На защиту выносятся следующие положения.
1. Изменение статуса визуальных искусств в эстетической иерархии современной культуры связано с трансформацией семиотических
закономерностей их функционирования.
Современная литература отражает переход искусства XX века от авангарда к постмодернизму, от автономизации к медиальности (коммуникативности) и интермедиальности, от аутентичности к репродуктивности.
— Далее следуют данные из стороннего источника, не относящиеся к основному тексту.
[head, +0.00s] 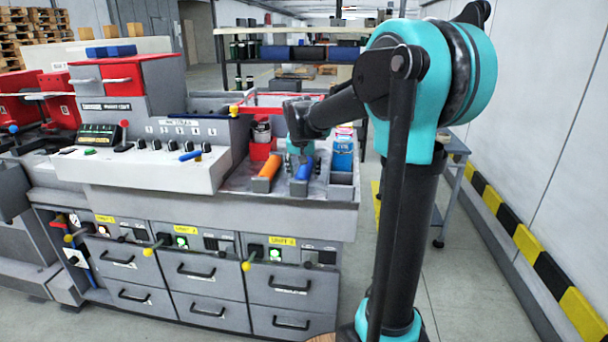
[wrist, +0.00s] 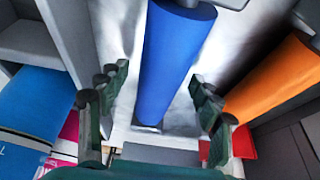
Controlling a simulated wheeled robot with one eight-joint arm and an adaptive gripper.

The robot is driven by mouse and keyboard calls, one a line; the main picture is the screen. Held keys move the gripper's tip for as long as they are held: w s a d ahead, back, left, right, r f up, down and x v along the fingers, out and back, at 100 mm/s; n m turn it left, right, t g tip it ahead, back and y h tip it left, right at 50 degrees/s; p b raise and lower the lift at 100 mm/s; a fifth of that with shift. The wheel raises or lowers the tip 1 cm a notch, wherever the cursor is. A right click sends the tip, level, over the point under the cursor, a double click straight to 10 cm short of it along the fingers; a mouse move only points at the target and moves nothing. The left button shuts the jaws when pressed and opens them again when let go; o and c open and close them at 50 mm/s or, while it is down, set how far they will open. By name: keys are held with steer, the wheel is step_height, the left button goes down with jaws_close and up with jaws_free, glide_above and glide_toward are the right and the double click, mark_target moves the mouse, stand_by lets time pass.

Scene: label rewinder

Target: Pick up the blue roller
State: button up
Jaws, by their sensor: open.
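The blue roller (head: 304,170) lies on the grey top of the machine, at its right end in the head view. In the wrist view the blue roller (wrist: 172,62) runs lengthwise between the two fingers. My gripper (wrist: 158,112) is open, with one finger on each side of the roller and visible gaps to both. In the head view my gripper (head: 299,150) is over the far end of the roller, and its fingers are small and hard to make out.
An orange roller (head: 266,174) lies left of the blue one; it also shows in the wrist view (wrist: 272,80). A blue box (head: 342,153) stands to the right. A red holder with a can (head: 262,138) is behind. Control panels with levers (head: 150,160) lie to the left.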

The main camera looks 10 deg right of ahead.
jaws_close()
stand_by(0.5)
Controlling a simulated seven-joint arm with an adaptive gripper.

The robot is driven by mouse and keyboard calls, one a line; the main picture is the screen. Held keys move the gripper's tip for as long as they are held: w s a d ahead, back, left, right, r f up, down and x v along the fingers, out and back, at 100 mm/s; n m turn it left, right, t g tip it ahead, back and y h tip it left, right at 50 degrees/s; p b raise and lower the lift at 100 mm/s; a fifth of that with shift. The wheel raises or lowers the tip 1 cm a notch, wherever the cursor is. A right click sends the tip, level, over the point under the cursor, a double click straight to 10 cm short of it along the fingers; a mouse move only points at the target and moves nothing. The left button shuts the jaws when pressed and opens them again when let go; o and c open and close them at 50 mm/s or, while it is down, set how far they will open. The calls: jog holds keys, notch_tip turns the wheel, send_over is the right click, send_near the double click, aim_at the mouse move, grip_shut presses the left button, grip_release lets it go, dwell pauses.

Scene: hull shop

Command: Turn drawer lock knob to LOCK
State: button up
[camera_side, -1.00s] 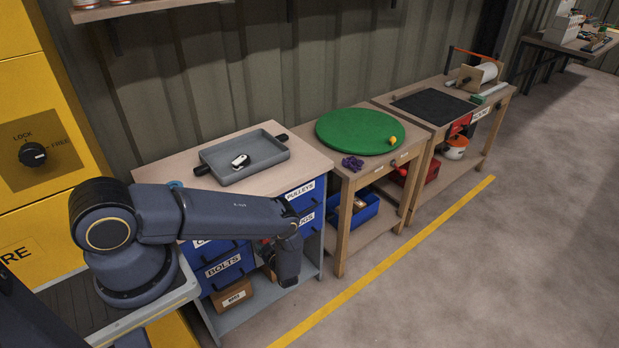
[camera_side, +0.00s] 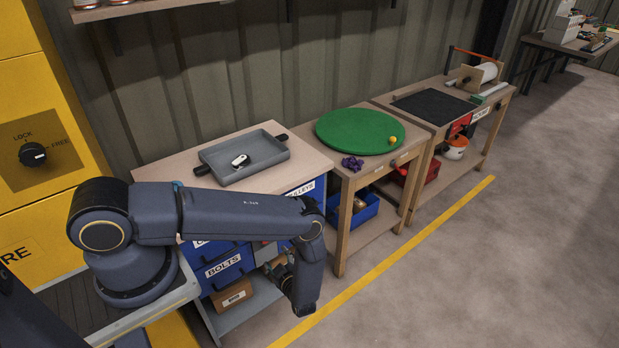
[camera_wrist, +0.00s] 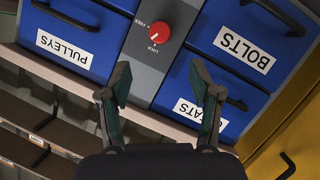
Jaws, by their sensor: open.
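The red lock knob (camera_wrist: 159,32) sits on a grey panel (camera_wrist: 148,68) between two columns of blue drawers in the wrist view, which shows them upside down. FREE and LOCK are printed around it. A small pale mark shows on the knob, but I cannot tell surely which word it points to. My gripper (camera_wrist: 163,92) is open and empty, its two green-padded fingers apart and the knob beyond their tips. In the side view my gripper (camera_side: 279,270) is in front of the drawer unit, and the red knob is hidden behind my arm.
Blue drawers labelled BOLTS (camera_wrist: 235,35) and PULLEYS (camera_wrist: 85,40) have black handles that stick out. A yellow cabinet (camera_side: 40,95) at left carries a separate black knob (camera_side: 33,154), also marked LOCK and FREE. A grey tray (camera_side: 270,151) sits on the bench top. Open floor lies right.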

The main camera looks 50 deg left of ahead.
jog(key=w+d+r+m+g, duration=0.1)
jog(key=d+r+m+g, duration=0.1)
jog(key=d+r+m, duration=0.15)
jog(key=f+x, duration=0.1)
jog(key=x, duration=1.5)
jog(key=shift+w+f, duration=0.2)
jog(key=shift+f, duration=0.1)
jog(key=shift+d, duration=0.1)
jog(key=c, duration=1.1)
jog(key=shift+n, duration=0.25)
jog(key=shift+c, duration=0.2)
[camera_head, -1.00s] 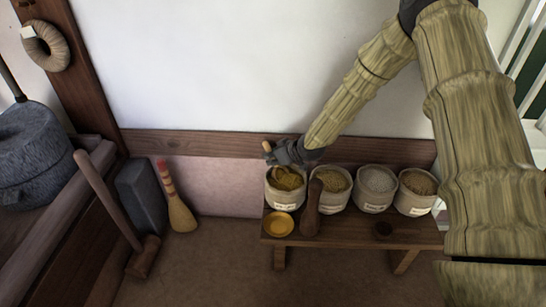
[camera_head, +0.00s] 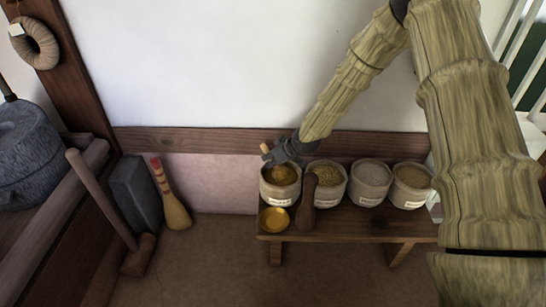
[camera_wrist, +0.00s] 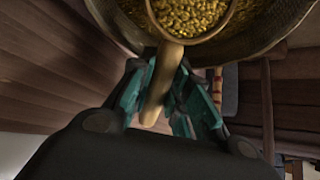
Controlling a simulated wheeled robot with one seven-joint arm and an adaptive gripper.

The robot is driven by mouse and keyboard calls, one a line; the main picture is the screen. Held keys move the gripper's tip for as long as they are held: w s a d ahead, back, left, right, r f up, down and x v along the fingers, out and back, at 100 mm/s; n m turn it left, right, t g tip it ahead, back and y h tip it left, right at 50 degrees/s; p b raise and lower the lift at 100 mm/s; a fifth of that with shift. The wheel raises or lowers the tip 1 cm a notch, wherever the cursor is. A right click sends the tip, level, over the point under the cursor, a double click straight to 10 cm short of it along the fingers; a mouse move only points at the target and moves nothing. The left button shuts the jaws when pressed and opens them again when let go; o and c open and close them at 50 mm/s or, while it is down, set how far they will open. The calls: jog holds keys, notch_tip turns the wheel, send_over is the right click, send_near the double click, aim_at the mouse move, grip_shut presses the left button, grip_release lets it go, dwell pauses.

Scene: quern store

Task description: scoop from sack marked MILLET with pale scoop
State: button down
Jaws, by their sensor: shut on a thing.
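My gripper (camera_head: 274,154) is shut on the handle of the pale scoop (camera_wrist: 160,88), at the leftmost sack (camera_head: 280,190). In the wrist view the teal fingers of my gripper (camera_wrist: 164,75) sit on both sides of the pale wooden handle. The scoop's round bowl, at the top of that view, shows yellow grain (camera_wrist: 190,14) within its rim. The sack's rim (camera_wrist: 262,48) curves around the bowl. The leftmost sack holds golden-yellow grain; its label is too small to read surely. How deep the bowl sits in the grain is unclear.
Three more sacks (camera_head: 326,186), (camera_head: 370,184), (camera_head: 411,188) stand to the right on the low wooden bench (camera_head: 345,228). A yellow dish (camera_head: 273,220) and a dark wooden pestle-like piece (camera_head: 307,203) are in front. The wall is close behind. A brush (camera_head: 174,207) and mallet (camera_head: 138,256) stand left.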

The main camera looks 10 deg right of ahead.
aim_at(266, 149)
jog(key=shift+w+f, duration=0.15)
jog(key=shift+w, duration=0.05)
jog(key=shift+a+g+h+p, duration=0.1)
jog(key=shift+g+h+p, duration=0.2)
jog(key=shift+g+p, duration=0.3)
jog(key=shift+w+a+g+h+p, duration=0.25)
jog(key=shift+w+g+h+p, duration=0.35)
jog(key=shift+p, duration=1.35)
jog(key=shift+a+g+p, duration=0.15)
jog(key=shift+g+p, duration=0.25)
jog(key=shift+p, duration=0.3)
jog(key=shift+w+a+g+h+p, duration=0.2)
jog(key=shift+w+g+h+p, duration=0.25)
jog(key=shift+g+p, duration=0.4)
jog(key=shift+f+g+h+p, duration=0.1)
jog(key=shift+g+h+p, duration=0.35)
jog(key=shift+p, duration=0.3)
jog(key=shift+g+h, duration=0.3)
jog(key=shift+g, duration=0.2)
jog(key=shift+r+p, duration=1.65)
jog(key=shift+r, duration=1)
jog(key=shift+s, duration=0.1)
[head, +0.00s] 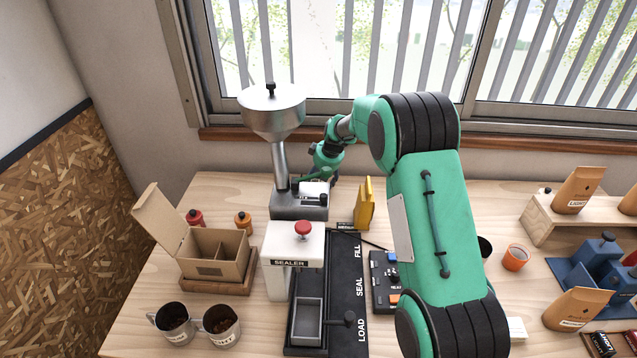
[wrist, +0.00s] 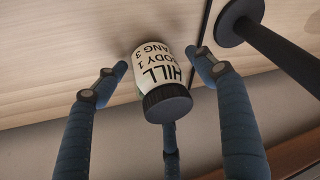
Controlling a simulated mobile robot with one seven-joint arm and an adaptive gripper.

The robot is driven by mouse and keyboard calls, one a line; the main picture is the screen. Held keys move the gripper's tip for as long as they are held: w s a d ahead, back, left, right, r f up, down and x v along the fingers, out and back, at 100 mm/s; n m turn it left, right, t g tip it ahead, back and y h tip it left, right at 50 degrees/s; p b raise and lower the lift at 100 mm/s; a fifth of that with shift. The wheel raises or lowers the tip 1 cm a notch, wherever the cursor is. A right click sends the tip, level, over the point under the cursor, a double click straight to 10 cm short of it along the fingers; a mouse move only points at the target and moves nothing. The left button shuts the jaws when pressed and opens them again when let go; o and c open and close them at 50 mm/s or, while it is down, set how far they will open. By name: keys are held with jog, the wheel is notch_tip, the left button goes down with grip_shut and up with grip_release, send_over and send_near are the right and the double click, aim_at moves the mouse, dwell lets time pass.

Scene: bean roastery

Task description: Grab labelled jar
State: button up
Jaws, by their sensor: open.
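The labelled jar (wrist: 158,72) has a white label, its readable words including HILL, BODY 1 and a line ending in ANG 3, and a black lid. In the wrist view it sits between the spread fingers of my gripper (wrist: 151,63). A third finger is partly hidden behind the lid. In the head view my gripper (head: 323,172) is low beside the funnel stand. A small white-and-black shape (head: 315,189) shows under it; I cannot tell whether this is the jar.
The metal funnel (head: 272,112) stands just left of my gripper. A yellow item (head: 366,203) stands close on its right. The sealer (head: 294,246), an open carton (head: 216,256) and two mugs (head: 174,322) (head: 219,324) are nearer. The window wall is close behind.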

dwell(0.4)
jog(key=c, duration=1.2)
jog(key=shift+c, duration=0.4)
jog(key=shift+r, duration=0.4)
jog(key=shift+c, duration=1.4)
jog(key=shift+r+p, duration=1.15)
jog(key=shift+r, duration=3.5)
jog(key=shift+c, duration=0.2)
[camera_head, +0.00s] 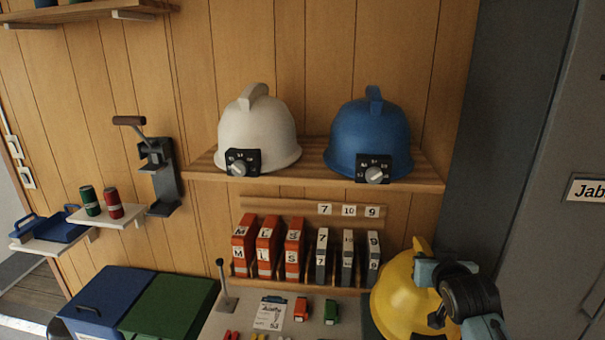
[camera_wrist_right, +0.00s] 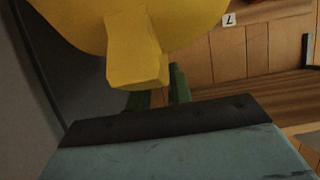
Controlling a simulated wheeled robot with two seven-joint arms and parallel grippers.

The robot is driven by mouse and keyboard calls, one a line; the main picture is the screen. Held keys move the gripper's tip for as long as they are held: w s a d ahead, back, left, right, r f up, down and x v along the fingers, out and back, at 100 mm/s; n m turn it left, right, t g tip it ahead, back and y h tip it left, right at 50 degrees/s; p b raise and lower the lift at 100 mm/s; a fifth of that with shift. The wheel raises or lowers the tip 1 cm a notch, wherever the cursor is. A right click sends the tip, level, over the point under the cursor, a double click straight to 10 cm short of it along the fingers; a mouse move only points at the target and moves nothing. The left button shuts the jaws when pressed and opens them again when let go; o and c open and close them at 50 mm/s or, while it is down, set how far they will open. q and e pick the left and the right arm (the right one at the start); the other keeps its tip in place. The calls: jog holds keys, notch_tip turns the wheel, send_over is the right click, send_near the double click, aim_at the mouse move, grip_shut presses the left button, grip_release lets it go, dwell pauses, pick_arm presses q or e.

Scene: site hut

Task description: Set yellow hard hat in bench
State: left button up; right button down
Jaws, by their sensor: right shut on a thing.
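The yellow hard hat (camera_head: 402,298) is at the lower right of the head view, in front of the right end of the bench (camera_head: 350,328). My right gripper (camera_head: 440,275) is at the hat's right side and is shut on it; its fingertips are partly hidden. In the right wrist view the hat (camera_wrist_right: 190,25) fills the top, with its crest (camera_wrist_right: 137,55) just beyond the gripper body. Whether the hat touches the bench is hard to tell. My left gripper is not in view.
A shelf (camera_head: 310,183) above the bench holds a white helmet (camera_head: 258,135) and a blue helmet (camera_head: 368,138). Orange and grey blocks (camera_head: 268,250) stand at the bench's back. A grey cabinet (camera_head: 550,220) borders the right.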

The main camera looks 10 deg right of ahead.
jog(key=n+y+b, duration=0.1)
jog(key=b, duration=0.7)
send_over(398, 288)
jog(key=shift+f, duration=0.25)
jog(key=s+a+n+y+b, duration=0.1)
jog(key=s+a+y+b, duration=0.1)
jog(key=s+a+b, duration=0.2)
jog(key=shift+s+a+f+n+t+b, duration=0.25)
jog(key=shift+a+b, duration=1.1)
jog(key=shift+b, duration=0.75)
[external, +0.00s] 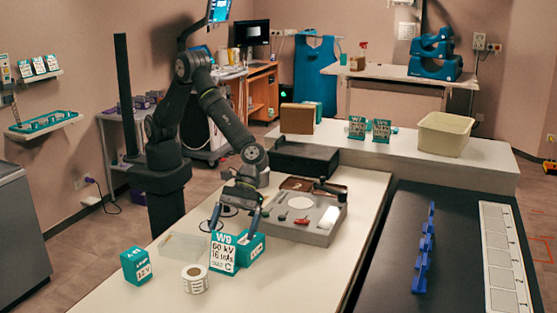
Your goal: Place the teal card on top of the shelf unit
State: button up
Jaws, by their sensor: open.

В современной русской прозе взаимодействие литературы и визуальных искусств (живопись, архитектура, кинематограф) в жанре экфрасиса выполняет как традиционную функцию экранирования (дублирования) реальности, так и ряд прикладных функций (в частности, терапевтическую, мистифицирующую). Кроме того, экфрасис захватывает глубокие структурные уровни текста, выполняя диегетическую, креативную функции.
Деструктивные тенденции современной эпохи актуализировали в медиаконтексте современной прозы эстетику Art Brut авангардистской живописи и графики середины XX века, а также более отдаленный исторический опыт «жестокого искусства», связанный с именами И. Босха, П. Брейгеля, Ф. Гойи. Экфрастические или другие интермедиальные формы служат, с одной стороны, эстетизированным языком описания неэстетического (неонатуралистического) материала, с другой, - метаязыком творческой саморефлексии писателя (А.В. Королев, А.В. Геласимов, Н.В. Горланова и др.).
«Текст Босха» и «текст Гойи» в современной прозе обозначают два стилистически разных типа художественного сознания. В одном из них проявляются элементы необарокко, в другом - неоромантические тенденции.
В новой метамузыкальной прозе отсутствие музыкальной терминологии, неразработанность «мелодики» художественной речи, активное включение оптических мотивов, использование приемов графического «заппинга» свидетельствует об изменении понимания литературной «музыкальности» по сравнению с предшествующими синтетическими эпохами, что связано с влиянием на музыку визуальных
искусств. Актуализация структурных параллелей литературы и музыки в современной прозе чаще всего предполагает достаточно стереотипное присвоение частям текста музыкальных номинаций и не затрагивает глубинных уровней композиции.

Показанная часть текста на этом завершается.